Betrayed

Betrayed. You lied to me. I understand why you lied. But still, to me? You didn’t have to lie to me. You never have to lie to me. My love for you is unconditional. I will love you always. There is simply nothing, nothing you could ever do, to make me love or look at you any differently. I’ve loved you from day one. Always have, always will, you are my best friend. And you don’t ever have to lie to me. I’m sorry I couldn’t have been stronger, more mature for you. I’m sorry you had to lie, but I still love you and I look at you no differently. You are still amazing and the epitome of how strength, loyalty, love and sincerity should coincide.
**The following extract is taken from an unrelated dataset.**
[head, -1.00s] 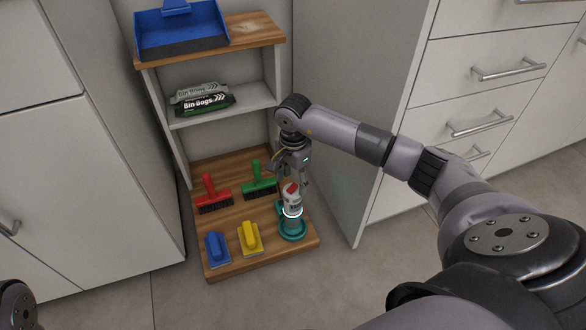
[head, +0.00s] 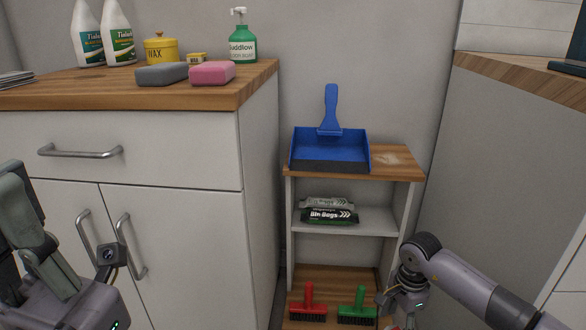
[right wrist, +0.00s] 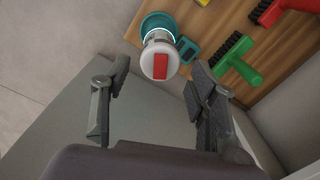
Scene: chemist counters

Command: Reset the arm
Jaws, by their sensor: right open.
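My right gripper (right wrist: 155,105) is open in the right wrist view, with nothing between its two dark fingers. A white bottle with a red patch on top (right wrist: 160,62) stands just beyond the fingertips, apart from them, at a teal ring (right wrist: 153,22) on the wooden bottom shelf. In the head view my right arm (head: 465,282) reaches in from the lower right to the shelf unit; its fingertips are at or below the bottom edge. My left gripper (head: 38,235) is at the lower left in front of the cabinet; its finger opening is unclear.
The shelf unit (head: 412,165) holds a blue dustpan (head: 330,148), bin bags (head: 330,215), a red brush (head: 308,305) and a green brush (head: 357,305). Cabinets flank it closely. The left counter (head: 130,92) carries bottles, a wax tin and sponges.
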My room is a mess. There’s crap everywhere! Everywhere I look, I’m sitting on the floor trying to figure out how to organize my book collection; that’s grown like a dern weed, in the last three months alone. Boxed in on all sides, by boxes, and paper, magazines, CDs and the like. I go back into this box of junk that I haven’t seen in at least ten years. It’s really stupid that I did, because I still have to organize, the pile of books. But the box is sitting there, annoying me blocking my view of the doorway. “Oh, look at this! I’ve never seen this!” That’s what I thought, I was so happy to see it. A piece of my history I was too naive to remember. As old as the paper card-like thing was, it’s still in good condition. As I opened it, my eyes were drawn to the fourth word in the first line. The word that said everything, I ever believed was a lie.

You lied to me when you didn’t have to. You betrayed me when there will never be a need to. Yet you are still human, and I mature enough to understand you. Yes, I still love you and now our lie, is safe with me.